CHICAGO — The full-service restaurant segment is struggling, and casual dining has faced the brunt of the challenges. The total unit count for the top 500 dining chains declined 1.5% last year, according to Technomic, but some turnaround efforts are starting to gain traction and renew operators’ hope for the industry.
“Some brands are starting to see positive signs at the unit level,” said Charles Winship, senior research analyst at Technomic. “As the segment’s turnaround continues, efforts will turn to cultivating sustainable, long-term growth strategies that avoid the issues that led to casual dining’s downturn to begin with, such as weak value propositions, an oversupply of restaurants and failing to evolve with consumers’ dining habits.”
One way restaurants are battling these issues is by focusing on “memorable away-from-home experiences,” Technomic said, which appeals to those who go out to eat for events such as birthday and anniversaries.

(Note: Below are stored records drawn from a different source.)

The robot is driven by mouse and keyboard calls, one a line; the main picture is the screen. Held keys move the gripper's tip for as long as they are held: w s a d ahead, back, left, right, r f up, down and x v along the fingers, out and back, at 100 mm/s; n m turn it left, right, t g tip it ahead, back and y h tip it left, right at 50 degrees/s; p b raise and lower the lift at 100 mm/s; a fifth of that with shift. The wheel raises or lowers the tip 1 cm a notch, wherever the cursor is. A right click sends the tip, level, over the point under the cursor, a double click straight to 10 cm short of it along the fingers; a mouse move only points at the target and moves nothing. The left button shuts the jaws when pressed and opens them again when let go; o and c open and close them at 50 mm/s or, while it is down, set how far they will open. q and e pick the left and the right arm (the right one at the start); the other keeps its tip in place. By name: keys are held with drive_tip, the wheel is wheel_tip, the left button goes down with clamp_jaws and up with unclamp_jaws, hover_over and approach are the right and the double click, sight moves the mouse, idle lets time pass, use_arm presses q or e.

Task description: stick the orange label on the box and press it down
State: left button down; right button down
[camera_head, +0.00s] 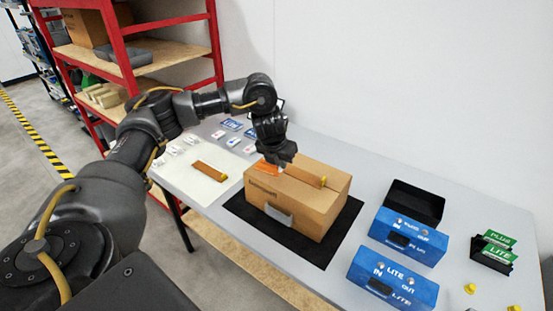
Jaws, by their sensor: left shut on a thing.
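The brown cardboard box (318,213) stands on a black mat (318,255) in the middle of the table. The orange label (266,169) shows at the far left of the box's top, just under the fingers of my left gripper (284,163). My left gripper is shut on the label, with the fingers pointing down over the box's back left corner. The fingertips are small and partly dark, and I cannot tell whether the label touches the cardboard. My right gripper is out of view.
A brown strip (306,177) with a yellow end lies on the box top; a similar one (210,171) lies on a white sheet (188,182). Blue units (394,275), a black tray (415,203) and green cards (497,246) stand at right. A red shelf (217,45) is behind left.

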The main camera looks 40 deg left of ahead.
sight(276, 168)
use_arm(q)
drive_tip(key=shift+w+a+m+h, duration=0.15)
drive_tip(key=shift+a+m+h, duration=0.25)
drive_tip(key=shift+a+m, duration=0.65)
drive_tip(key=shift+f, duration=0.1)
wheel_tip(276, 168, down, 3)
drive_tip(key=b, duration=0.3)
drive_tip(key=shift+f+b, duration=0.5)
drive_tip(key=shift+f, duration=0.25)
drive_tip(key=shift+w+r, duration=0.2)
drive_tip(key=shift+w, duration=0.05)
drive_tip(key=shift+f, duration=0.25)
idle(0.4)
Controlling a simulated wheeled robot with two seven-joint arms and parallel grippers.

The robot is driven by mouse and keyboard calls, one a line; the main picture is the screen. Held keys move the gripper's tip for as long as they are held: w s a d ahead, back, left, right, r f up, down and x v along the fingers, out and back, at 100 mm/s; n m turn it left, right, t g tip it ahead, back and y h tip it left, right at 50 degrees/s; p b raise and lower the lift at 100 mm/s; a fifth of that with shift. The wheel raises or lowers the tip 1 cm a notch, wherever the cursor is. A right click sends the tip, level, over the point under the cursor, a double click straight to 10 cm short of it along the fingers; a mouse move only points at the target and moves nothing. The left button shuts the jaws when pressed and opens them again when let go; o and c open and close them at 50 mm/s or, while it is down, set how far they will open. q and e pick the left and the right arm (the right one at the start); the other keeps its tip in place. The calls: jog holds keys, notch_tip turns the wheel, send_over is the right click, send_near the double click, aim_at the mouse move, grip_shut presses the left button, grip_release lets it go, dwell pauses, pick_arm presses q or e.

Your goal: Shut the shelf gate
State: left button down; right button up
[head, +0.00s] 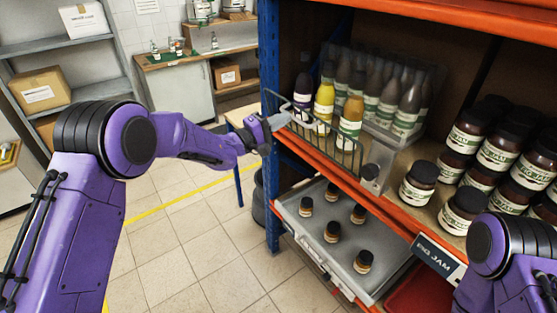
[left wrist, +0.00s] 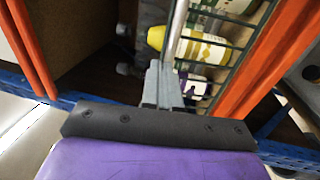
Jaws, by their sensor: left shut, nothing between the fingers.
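The shelf gate (head: 318,128) is a dark wire frame at the front of the upper shelf, before several sauce bottles. It runs nearly along the orange shelf edge; whether it is fully closed or latched I cannot tell. My left gripper (head: 279,121) is shut and empty at the gate's left end, outside the shelf. In the left wrist view, its closed fingers (left wrist: 163,68) are close against the gate's wires (left wrist: 225,45); contact is unclear. A metal bracket (head: 372,176) stands at the gate's right end. My right arm shows at the lower right, its gripper out of view.
Dark jam jars (head: 418,184) fill the shelf to the right. A grey tray (head: 300,222) with several small jars lies below. A blue upright (head: 269,60) stands beside my left gripper. The floor at left is clear.

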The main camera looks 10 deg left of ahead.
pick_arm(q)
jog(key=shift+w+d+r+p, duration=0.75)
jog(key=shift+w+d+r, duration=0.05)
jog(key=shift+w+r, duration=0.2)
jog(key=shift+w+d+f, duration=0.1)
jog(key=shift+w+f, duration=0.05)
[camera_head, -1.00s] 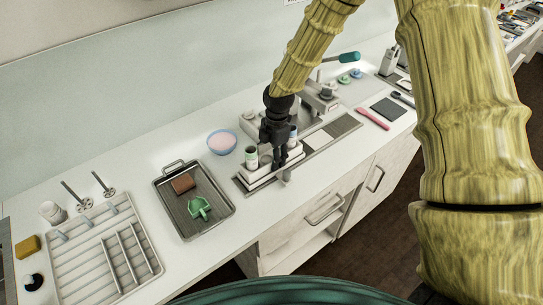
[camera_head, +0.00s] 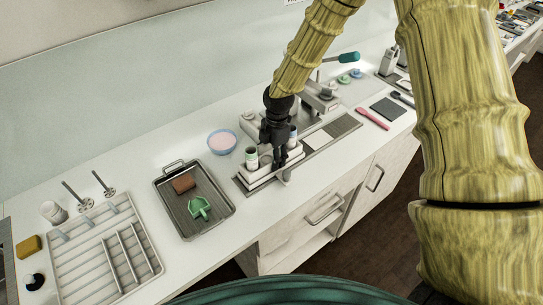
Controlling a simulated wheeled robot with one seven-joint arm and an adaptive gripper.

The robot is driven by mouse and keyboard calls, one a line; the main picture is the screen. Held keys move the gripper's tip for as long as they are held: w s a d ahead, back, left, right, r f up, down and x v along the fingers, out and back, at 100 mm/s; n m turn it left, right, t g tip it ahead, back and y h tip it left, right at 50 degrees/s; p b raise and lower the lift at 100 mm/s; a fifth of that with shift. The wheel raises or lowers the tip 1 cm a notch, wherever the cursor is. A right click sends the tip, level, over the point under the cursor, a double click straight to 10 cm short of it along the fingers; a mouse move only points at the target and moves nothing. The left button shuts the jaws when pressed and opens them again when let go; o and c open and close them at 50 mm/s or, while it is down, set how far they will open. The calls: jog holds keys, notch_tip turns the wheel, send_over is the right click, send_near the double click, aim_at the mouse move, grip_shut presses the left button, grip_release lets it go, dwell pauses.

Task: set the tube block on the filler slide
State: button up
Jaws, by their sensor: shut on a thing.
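My gripper (camera_head: 279,165) points down over the white tube block (camera_head: 262,173) and is shut on it. Its fingers stand between two upright tubes, a left one (camera_head: 252,158) and a right one (camera_head: 293,136) partly behind the gripper. The block is at the left end of the long grey filler slide (camera_head: 318,151). It looks level and low over the slide, but I cannot tell whether it touches. The side of the block behind my fingers is hidden.
A grey tray (camera_head: 176,212) with a brown block and green scoop stands to the left. A blue-rimmed bowl (camera_head: 222,141) is behind it. A white rack (camera_head: 90,262) lies far left. A pink spatula (camera_head: 372,119) and dark square pad (camera_head: 388,109) are to the right.

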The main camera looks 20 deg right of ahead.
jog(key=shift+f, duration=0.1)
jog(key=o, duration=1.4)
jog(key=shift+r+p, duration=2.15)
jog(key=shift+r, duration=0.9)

Fifty-one per cent of upscale casual dining restaurant consumers said they visit to celebrate special occasions.
Another way to drive traffic is with off-premise offerings, Technomic said, but not at the detriment of dine-in. While off-premise orders are on the rise, dining in still dominates in the full-service restaurant segment. In traditional casual dining establishments, 15% order takeout or delivery while 85% still prefer eating in the restaurant, Technomic said. Additionally, 53% said they visit traditional casual dining restaurants at least once a month.
“The segment isn’t out of the woods,” Technomic said. “But increased emphasis on value, off-premise sales, alcohol and memorable away-from-home experiences is helping the category move in the right direction.”